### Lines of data
** start **
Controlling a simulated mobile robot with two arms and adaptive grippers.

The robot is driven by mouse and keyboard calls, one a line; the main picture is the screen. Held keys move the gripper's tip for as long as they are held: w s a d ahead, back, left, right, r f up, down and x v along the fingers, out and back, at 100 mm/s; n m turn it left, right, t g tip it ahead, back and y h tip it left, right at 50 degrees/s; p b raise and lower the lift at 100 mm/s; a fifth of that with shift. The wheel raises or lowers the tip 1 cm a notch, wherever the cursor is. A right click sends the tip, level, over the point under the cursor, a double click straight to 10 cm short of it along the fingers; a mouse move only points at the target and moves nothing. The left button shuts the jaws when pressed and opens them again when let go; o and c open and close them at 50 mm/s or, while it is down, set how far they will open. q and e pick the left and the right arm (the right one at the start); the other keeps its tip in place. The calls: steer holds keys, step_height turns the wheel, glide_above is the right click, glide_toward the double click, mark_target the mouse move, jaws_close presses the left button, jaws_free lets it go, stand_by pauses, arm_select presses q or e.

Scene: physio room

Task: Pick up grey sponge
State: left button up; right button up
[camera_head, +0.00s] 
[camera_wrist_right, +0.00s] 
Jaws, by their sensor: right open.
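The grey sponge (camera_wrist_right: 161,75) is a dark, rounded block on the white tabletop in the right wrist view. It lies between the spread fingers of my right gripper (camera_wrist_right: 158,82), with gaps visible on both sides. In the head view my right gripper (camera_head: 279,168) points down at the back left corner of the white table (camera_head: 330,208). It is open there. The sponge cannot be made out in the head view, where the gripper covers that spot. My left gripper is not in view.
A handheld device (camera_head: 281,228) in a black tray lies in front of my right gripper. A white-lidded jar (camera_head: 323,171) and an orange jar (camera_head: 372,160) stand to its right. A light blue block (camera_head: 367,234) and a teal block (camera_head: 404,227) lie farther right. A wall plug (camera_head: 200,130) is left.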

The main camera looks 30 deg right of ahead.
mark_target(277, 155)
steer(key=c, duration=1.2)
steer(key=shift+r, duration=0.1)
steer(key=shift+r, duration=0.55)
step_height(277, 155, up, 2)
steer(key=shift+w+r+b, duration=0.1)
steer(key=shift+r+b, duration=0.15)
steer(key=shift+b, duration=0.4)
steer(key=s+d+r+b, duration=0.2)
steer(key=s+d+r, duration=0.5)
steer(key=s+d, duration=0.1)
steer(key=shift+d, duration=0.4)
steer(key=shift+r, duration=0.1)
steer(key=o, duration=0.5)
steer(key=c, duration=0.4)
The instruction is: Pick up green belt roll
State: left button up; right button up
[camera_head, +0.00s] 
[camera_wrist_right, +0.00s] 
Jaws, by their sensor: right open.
** end **
Identify and copy lines that hold the string "robot".

### Response to the exercise
Controlling a simulated mobile robot with two arms and adaptive grippers.
The robot is driven by mouse and keyboard calls, one a line; the main picture is the screen. Held keys move the gripper's tip for as long as they are held: w s a d ahead, back, left, right, r f up, down and x v along the fingers, out and back, at 100 mm/s; n m turn it left, right, t g tip it ahead, back and y h tip it left, right at 50 degrees/s; p b raise and lower the lift at 100 mm/s; a fifth of that with shift. The wheel raises or lowers the tip 1 cm a notch, wherever the cursor is. A right click sends the tip, level, over the point under the cursor, a double click straight to 10 cm short of it along the fingers; a mouse move only points at the target and moves nothing. The left button shuts the jaws when pressed and opens them again when let go; o and c open and close them at 50 mm/s or, while it is down, set how far they will open. q and e pick the left and the right arm (the right one at the start); the other keeps its tip in place. The calls: steer holds keys, step_height turns the wheel, glide_above is the right click, glide_toward the double click, mark_target the mouse move, jaws_close presses the left button, jaws_free lets it go, stand_by pauses, arm_select presses q or e.

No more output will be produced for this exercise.